38. In 1950, after creating and publishing a photo essay for Look magazine on boxing, he used the proceeds from the sale to the magazine to make his first film, a 16-minute documentary on the same subject entitled Day of the Fight (1951).
39. Abigail Rosen, who co-starred with Viva in Andy Warhol's Tub Girls (1967), was the first door lady at Max's Kansas City, a nightclub in New York City. She claims she had the honor of throwing Kubrick out of the club. "At first Mickey [Ruskin] hired me as the coat-check girl, but it was on the second floor and we were schlepping coats from downstairs to upstairs, and taking them back down where the people wanted to leave. It was not a good plan, besides which people would go up and steal coats.

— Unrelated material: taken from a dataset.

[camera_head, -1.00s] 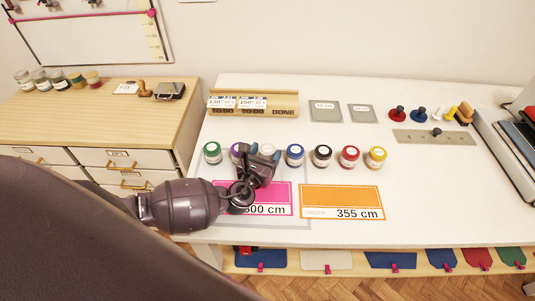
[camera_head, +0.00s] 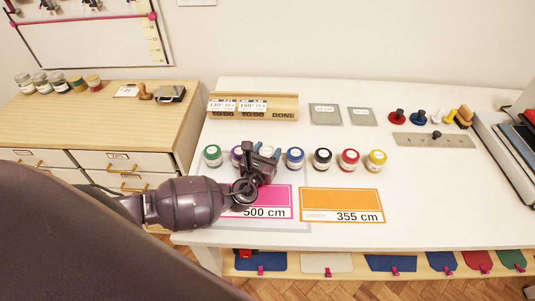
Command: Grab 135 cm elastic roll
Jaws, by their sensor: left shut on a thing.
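A row of small labelled rolls stands on the white table: green (camera_head: 212,155), purple (camera_head: 237,153), white (camera_head: 267,151), blue (camera_head: 295,157), black (camera_head: 323,158), red (camera_head: 349,159) and yellow (camera_head: 376,160). Their labels are too small to read, so I cannot tell which is the 135 cm elastic. My left gripper (camera_head: 263,157) is at the white roll, shut on it, and partly hides it. The purple roll is partly hidden beside the gripper. My right gripper is not in view.
A pink 500 cm card (camera_head: 276,205) lies under my left wrist, with an orange 355 cm card (camera_head: 341,203) to its right. A wooden card holder (camera_head: 286,105) stands behind the rolls. A metal plate (camera_head: 420,140) lies at the right. The front right table area is clear.

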So we abandoned the whole idea and I became the door lady with Bob Russell. The embarrassing times were when Mickey asked us to kick somebody out. The philosophy behind it was that no one would beat on or abuse a woman. I was asked one night to kick Stanley Kubrick out. He was drunk and obnoxious and neither Mickey or I knew who he was. I said, 'Sir, I think it's time for you to leave now, you're not going to be happy here.' And he left. Then Mickey found out the next day who we had kicked out, and he yelled at me for not recognizing him. 'That's why I have you here,' he said, 'you're supposed to know who these people are.'".
40. Carlo Fiore, who was credited as an assistant to the producer on One-Eyed Jacks (1961) and helped develop the picture, wrote that the firing of Kubrick by Marlon Brando (who went on to direct the film) was perhaps inevitable, as there was only room for one "genius" on the picture. Brando had originally intended to direct the film himself, but Paramount Pictures pressured him to hire a director. Both Kubrick and Brando, at the time, were represented by Music Corp. of America (MCA).
41. In his 1974 memoir "Bud: The Brando I Knew," 'Carlo Fiore' (I)-- writing of his experience developing and working on the movie One-Eyed Jacks (1961) with his friend Marlon Brando - said that Kubrick had wanted to hire Spencer Tracy to play the character of Dad Longworth in the film. The part had already been cast with Karl Malden, and Brando countered that Malden was a fine actor. Kubrick agreed, but said that Malden played "losers" and the part needed a heavyweight to balance Brando's character of Rio. Brando immediately vetoed the idea of Tracy and forbade any more discussion on the topic.
42. Kubrick and his partner James B. Harris, during the development of Lolita (1962), hired Marlon Brando's friend Carlo Fiore -- whom Kubrick had worked with on the development of One-Eyed Jacks (1961) -- to write a screenplay of Vladimir Nabokov's novel "Kamera obskura," which Fiore had optioned himself. Written in Russian in 1932, "Kamera obskura" was first translated into English around 1938 as "Camera Obscura" and again circa 1960 as "Laughter in the Dark.") The book had elements in common with "Lolita," and Kubrick -- who was worried he was being hustled when Fiore approached him with the rights to the novel -- tied up the production of a potential rival film by hiring Fiore. Nothing came of Fiore's foray into film development, although Tony Richardson later made a movie of the novel with Nicol Williamson starring.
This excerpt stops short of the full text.